● **GOAL OF THE EXERCISE**:
Find the string "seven" in the listing and report every line that has it.

Data items:
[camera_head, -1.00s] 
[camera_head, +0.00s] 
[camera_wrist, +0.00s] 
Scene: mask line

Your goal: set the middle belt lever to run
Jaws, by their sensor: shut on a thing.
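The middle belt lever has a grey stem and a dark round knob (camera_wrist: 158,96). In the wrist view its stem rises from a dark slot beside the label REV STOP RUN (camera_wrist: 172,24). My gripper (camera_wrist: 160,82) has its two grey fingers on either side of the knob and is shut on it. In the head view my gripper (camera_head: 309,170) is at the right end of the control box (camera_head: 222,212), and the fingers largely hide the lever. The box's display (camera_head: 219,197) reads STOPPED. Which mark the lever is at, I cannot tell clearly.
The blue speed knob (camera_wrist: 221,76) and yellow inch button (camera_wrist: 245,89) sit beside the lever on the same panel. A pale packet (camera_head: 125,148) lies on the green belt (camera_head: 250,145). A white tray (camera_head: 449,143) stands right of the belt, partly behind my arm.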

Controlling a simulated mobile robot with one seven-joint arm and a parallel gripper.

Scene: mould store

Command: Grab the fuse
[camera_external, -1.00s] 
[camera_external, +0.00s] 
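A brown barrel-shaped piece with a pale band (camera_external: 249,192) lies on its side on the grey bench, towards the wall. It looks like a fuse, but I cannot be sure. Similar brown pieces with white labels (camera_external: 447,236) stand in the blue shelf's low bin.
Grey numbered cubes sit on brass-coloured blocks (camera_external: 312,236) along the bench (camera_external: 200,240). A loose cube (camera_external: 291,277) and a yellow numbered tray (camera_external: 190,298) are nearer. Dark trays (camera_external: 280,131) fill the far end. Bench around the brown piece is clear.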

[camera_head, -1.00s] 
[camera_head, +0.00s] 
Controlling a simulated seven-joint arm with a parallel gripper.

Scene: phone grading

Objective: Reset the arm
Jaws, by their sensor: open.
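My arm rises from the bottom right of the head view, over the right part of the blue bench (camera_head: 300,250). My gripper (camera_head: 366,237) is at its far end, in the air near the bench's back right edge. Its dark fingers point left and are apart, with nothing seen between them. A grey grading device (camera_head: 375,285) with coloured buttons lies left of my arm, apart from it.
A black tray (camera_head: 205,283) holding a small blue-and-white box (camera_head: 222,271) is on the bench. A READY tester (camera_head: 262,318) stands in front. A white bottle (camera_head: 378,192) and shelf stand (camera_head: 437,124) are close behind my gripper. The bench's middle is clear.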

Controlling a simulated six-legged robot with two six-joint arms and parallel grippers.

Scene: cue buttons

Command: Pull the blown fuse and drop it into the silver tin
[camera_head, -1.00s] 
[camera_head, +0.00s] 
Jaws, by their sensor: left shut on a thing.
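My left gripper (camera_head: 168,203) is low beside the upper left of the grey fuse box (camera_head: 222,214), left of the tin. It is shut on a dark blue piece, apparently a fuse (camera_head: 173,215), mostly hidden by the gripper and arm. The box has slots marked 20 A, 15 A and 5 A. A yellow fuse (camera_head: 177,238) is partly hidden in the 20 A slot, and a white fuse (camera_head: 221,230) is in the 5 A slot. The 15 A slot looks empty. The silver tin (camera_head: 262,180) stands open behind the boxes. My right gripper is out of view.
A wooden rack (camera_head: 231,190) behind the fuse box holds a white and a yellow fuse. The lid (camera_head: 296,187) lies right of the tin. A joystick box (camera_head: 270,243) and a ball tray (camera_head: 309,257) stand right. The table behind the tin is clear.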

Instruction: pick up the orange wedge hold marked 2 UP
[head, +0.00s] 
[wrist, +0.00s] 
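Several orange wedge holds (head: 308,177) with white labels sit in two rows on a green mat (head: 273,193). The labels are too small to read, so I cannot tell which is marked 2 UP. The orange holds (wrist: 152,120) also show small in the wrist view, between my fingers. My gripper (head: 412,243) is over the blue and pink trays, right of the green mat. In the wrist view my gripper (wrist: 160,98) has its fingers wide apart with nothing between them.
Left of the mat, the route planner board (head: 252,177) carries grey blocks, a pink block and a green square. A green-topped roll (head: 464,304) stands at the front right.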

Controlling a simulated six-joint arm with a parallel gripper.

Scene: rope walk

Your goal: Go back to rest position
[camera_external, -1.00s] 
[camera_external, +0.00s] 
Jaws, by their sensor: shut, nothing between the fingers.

● **WRITTEN ANSWER**:
Controlling a simulated mobile robot with one seven-joint arm and a parallel gripper.
Controlling a simulated seven-joint arm with a parallel gripper.

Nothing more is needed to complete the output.